Saved entries
►
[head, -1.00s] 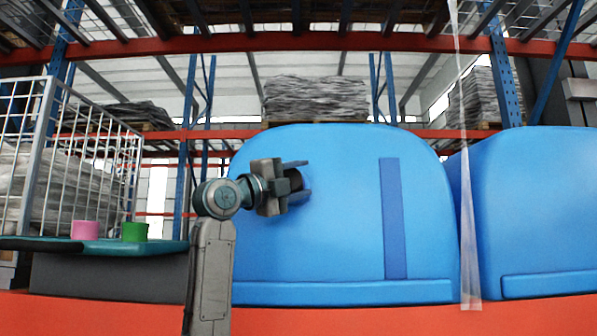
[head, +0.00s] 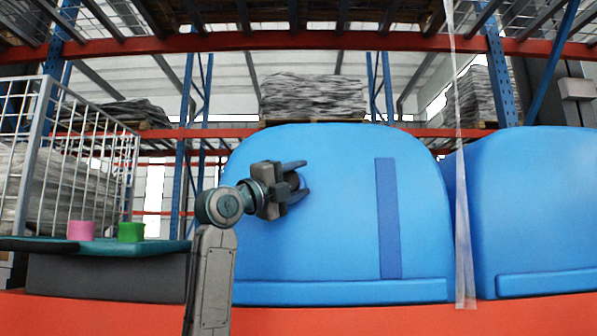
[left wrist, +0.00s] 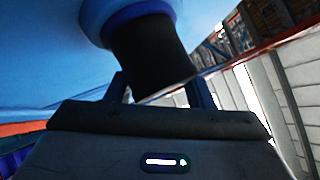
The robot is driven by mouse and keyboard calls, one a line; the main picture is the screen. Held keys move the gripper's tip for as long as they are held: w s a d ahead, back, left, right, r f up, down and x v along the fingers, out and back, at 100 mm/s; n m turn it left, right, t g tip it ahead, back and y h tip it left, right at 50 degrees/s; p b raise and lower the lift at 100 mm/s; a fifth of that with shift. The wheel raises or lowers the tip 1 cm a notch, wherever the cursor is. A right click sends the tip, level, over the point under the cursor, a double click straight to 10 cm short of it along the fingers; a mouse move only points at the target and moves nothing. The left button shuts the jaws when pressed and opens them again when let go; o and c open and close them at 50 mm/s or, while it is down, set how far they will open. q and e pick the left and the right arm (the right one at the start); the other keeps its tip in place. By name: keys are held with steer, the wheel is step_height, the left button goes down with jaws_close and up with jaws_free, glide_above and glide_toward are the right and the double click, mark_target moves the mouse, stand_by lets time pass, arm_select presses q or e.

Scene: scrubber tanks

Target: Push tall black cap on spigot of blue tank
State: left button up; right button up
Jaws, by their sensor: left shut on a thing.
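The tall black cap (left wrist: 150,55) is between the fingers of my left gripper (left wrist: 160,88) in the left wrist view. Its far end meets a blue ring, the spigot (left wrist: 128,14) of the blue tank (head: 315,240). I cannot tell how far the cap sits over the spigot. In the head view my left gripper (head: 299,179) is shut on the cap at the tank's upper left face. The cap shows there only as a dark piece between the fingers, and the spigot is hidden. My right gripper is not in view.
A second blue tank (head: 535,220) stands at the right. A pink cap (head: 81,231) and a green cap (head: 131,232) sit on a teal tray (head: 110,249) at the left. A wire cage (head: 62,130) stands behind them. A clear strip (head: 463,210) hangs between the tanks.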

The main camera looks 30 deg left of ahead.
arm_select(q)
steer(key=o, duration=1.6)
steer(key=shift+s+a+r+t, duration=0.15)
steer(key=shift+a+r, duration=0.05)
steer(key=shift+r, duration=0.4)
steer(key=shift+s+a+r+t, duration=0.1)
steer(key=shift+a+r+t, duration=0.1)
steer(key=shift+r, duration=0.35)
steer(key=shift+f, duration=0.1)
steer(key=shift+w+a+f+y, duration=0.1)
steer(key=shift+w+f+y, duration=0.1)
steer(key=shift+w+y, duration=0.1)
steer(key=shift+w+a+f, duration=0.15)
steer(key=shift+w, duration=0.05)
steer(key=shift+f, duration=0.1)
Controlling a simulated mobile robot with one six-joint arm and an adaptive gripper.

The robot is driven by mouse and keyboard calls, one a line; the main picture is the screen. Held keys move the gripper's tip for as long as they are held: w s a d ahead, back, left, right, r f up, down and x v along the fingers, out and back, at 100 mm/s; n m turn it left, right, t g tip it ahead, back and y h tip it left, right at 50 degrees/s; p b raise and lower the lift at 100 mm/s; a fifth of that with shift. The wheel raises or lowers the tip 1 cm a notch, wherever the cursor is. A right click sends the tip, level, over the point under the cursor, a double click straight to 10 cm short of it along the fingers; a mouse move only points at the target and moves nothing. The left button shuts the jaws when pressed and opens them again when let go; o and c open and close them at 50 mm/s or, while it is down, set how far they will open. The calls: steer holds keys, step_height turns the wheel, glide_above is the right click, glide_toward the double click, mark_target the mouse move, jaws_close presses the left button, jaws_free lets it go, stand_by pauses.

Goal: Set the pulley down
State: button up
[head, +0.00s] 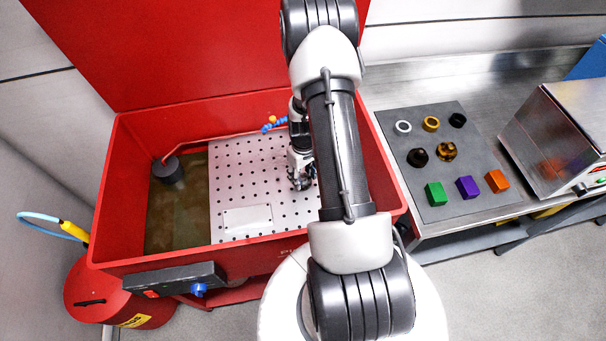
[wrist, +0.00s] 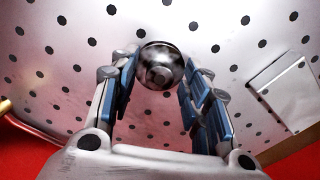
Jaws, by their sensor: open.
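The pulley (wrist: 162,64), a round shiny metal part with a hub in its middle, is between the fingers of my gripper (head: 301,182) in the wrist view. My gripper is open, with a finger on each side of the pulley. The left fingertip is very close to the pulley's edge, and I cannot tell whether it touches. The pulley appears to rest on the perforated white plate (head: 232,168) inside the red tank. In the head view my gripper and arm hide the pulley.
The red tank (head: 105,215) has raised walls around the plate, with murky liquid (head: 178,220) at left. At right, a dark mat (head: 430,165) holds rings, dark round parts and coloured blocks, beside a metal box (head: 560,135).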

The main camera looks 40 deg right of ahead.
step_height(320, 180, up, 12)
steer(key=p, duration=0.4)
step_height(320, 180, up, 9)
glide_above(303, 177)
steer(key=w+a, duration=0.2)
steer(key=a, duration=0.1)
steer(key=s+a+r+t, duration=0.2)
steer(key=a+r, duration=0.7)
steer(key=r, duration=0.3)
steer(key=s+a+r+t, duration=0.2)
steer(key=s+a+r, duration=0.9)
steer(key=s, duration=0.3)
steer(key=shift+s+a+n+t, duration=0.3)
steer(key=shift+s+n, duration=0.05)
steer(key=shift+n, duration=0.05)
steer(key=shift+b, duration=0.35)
◄
• GOAL:
Extract exactly and only these lines: the line containing "Scene: scrubber tanks", the line containing "State: left button up; right button up", and every line between them.

• REPLY TO THE TASK:
Scene: scrubber tanks

Target: Push tall black cap on spigot of blue tank
State: left button up; right button up

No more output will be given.